> [What to do]
Look through the data below and return each line where "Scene" appears.

> [Records for this exercise]

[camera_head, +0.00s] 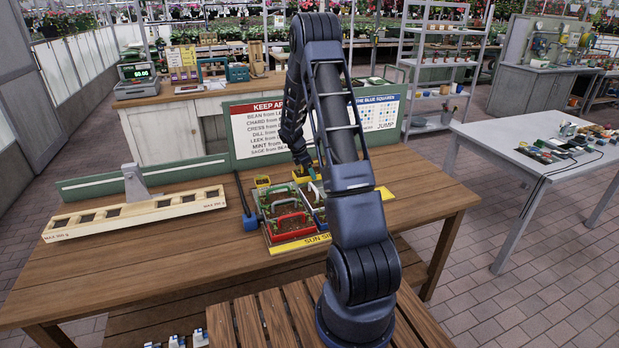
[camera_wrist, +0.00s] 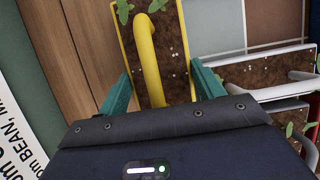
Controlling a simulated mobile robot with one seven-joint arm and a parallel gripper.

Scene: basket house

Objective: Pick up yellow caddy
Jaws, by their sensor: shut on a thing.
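The yellow caddy (camera_wrist: 178,30) is a narrow yellow-edged tray of dark soil with a thick yellow handle (camera_wrist: 150,60) along it and small green leaves. In the wrist view it runs up between the teal fingers of my gripper (camera_wrist: 162,82), one finger at each side. My gripper is shut on it; the exact finger contact is partly hidden by the gripper body. In the head view my gripper (camera_head: 313,174) is low over the table at the back of the group of caddies, with a bit of yellow beside it. Whether the caddy is lifted cannot be told.
Red (camera_head: 289,226) and green-handled caddies stand close in front on a grid board with a yellow "SUN" strip (camera_head: 300,244). A wooden slotted beam (camera_head: 135,212) lies at left. A green sign board (camera_head: 255,130) stands behind. The table's right side is clear.

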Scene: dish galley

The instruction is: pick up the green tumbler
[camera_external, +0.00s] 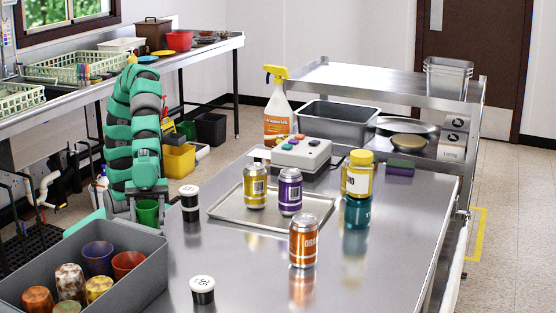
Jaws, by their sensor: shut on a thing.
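The green tumbler (148,213) is at the left side of the steel table, just beyond the back corner of the grey bin. My gripper (138,203) reaches down from above and is shut on the tumbler. The tumbler looks upright. Its upper part is partly covered by my gripper, and its base is not clear, so I cannot tell whether it touches a surface.
The grey bin (140,243) holds several tumblers. A tray (228,214) with gold and purple cans, an orange can (303,240) and a teal jar (357,212) stand further right.

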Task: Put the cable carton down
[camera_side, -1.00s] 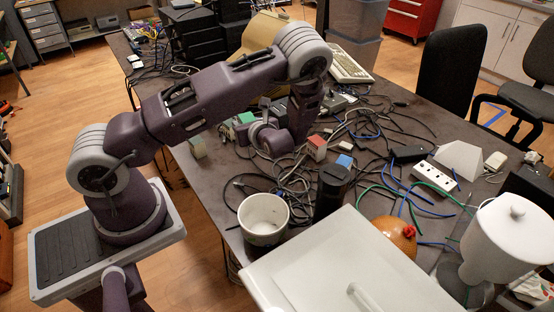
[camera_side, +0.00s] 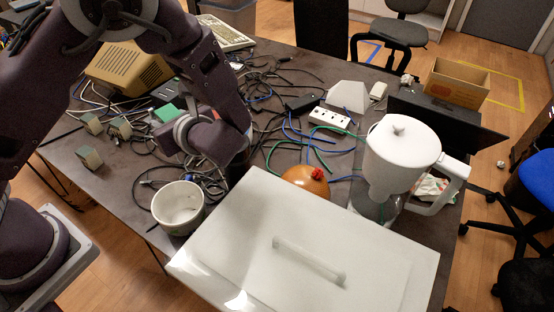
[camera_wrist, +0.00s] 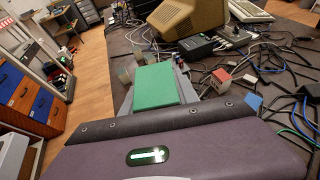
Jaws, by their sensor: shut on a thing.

> [Result]
Scene: basket house
Scene: dish galley

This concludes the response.